** Objective **
Every line that holds "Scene" should be shown.
※
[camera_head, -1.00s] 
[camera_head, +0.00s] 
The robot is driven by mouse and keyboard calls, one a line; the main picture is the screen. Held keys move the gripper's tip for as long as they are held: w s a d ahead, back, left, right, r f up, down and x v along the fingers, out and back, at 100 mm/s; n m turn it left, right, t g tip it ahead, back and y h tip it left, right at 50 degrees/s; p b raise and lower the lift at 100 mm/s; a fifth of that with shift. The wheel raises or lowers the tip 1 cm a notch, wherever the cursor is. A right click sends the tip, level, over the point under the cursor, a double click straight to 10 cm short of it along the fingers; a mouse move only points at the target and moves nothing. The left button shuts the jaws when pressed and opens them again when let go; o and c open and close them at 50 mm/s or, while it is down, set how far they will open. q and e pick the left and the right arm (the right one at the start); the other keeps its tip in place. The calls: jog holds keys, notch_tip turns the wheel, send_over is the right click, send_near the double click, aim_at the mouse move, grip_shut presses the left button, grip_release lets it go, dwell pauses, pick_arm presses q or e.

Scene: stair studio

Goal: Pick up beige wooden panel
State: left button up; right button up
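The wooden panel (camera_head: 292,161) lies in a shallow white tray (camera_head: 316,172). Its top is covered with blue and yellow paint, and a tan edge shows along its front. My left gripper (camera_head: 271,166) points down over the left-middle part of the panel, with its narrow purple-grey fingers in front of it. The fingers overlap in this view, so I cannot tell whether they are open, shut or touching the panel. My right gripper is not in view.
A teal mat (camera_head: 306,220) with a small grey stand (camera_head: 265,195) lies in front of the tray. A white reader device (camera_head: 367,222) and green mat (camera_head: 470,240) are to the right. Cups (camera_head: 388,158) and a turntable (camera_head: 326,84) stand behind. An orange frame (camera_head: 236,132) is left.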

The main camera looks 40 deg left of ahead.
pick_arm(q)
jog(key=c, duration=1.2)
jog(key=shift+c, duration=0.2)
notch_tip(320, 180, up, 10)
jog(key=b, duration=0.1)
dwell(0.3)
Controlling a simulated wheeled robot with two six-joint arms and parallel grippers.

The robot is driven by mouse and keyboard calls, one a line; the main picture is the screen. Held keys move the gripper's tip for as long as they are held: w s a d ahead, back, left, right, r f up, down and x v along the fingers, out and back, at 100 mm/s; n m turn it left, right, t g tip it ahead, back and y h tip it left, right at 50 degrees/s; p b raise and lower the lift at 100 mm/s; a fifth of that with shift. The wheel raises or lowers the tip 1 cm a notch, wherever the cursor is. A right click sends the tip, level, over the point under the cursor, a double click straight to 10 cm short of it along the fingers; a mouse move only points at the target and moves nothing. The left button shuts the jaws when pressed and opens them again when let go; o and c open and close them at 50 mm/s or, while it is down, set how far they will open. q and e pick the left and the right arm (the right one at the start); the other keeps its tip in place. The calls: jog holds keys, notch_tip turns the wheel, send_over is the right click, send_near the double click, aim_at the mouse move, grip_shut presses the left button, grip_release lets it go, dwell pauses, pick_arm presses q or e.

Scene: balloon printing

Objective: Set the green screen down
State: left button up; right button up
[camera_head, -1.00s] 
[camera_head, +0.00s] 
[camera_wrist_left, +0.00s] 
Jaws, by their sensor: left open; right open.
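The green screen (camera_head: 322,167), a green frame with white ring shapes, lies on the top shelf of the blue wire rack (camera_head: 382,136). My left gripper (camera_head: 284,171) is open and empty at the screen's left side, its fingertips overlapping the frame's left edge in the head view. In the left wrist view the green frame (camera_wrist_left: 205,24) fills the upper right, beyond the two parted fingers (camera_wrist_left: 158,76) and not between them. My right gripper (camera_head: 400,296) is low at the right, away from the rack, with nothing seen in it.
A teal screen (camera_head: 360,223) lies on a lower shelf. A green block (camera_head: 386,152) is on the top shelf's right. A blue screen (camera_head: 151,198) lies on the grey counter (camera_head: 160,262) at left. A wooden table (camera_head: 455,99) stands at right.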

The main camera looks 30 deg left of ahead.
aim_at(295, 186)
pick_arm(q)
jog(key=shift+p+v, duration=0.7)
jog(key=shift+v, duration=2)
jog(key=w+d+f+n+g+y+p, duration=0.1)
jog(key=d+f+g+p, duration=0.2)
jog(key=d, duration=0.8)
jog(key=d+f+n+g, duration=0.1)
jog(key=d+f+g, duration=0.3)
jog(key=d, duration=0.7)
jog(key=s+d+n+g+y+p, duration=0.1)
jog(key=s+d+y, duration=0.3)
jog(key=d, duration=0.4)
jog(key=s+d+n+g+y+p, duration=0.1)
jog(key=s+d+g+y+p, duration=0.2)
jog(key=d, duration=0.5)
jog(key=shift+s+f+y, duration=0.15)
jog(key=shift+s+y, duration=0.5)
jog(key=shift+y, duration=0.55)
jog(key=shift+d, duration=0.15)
※
** Final result **
Scene: stair studio
Scene: balloon printing

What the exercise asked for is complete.